Thursday, May 01, 2008

Too Young to be so Old!

I hadn't read the book in a long time - it's the story of a young girl sent to live with a spinster aunt after her mother dies. I used to read the book because Julie, the heroine, was my age and I identified with her. Yesterday, I realized that I identify now with the spinster aunt.

I'm actually older than that aunt would have been, I think. And it is alarming how staid and unemotional and self-controlled and elderly she seems. Of course, the story is told from the point of view of the young girl, and a woman in her forties could appear elderly to a youngster...

But I look through the other books on my shelf, and not a one of them features a middle-aged woman as anything interesting.

This is shameful! This is heartbreaking! It's dishonest, what's more, and I hope someone will do soething serious about it before long. I don't mean a comic series like the "Miss Julia" stories (which I couldn't enjoy because of how implausible they seemed to me, when I read the first one) - but a real romance, in which a middle-aged woman is allowed to fall in love with all the wonder and amazement and even greater beauty than happens with the young folk.

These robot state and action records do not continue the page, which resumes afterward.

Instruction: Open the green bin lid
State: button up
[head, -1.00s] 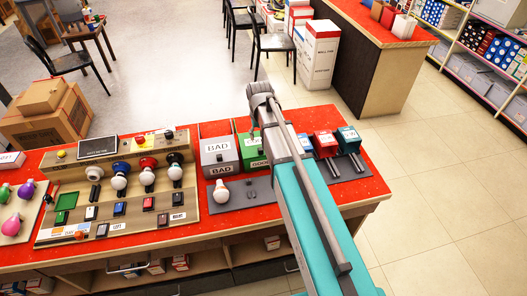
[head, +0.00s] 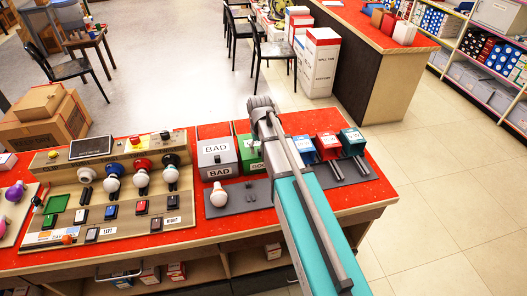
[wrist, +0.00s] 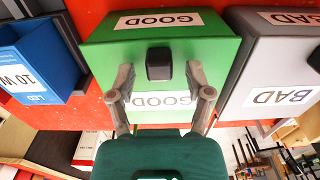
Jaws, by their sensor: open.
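The green bin (head: 244,142) stands on the red counter between the grey BAD bin and the blue bin, partly hidden by my arm in the head view. In the wrist view, the green lid (wrist: 218,52) looks closed, with GOOD labels on the top and front and a black handle (wrist: 159,64) between them. My gripper (wrist: 160,74) is open, with one finger on each side of the handle. I see gaps between the fingers and the handle. The head view hides the fingertips behind my arm.
The grey BAD bin (wrist: 275,62) and the blue 10 W bin (wrist: 30,68) flank the green bin closely. A light bulb (head: 218,195) stands on the dark mat in front. A board with bulbs and switches (head: 115,200) lies to the left.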

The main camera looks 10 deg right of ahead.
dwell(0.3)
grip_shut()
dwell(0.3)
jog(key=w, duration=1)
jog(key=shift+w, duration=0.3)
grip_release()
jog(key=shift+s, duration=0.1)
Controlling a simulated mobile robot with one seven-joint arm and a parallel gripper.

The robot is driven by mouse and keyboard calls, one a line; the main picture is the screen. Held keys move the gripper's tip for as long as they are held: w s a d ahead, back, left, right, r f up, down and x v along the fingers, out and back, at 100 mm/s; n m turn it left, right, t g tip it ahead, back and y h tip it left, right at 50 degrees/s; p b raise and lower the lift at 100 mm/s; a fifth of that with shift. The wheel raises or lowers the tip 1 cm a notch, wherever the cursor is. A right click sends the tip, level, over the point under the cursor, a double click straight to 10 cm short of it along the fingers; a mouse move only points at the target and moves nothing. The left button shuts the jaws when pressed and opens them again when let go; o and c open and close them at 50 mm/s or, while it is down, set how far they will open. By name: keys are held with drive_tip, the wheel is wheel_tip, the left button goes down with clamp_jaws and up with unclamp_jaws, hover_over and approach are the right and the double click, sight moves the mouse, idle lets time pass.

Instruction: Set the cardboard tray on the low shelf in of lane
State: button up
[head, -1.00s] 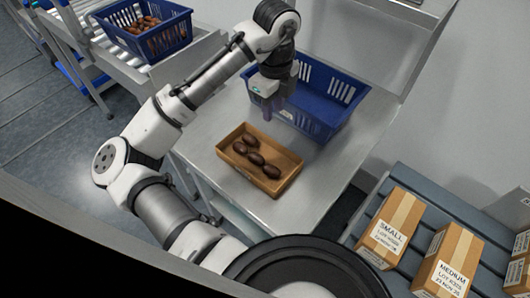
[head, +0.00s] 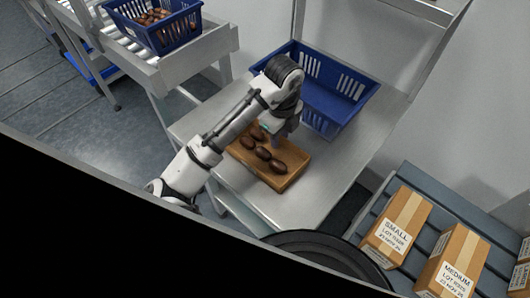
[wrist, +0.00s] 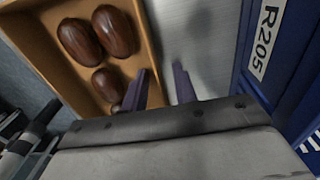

I may be fifty, but my heart is as light and as capable of devotion and passion as it was when I was twenty - no! even more so, because the experiences of the past thirty years have taught me what a gift, what a treasure it is to be able to love - and to be loved.

In fact, I strongly suspect (and would dearly love a chance to prove it) that we older folks could make the youngsters blush with the ferocity of our passions - and not just the erotic ones, but the rest as well: the simple affections, the joys and delights of companionship, the fierceness of our loyalties, the power of our devotion, the joy and sense of privilege in our mutual service -

We have so much more, now, to bring into loving someone than we did as youngsters. Kids have the capacity, but not the refinement; we have been tried in a great many fires, and consequently are capable of loving better, more truly, than when we were young and green and innocent of the world.

1 comment:

X said...

My mother always said, "youth is wasted on the young." She was so right!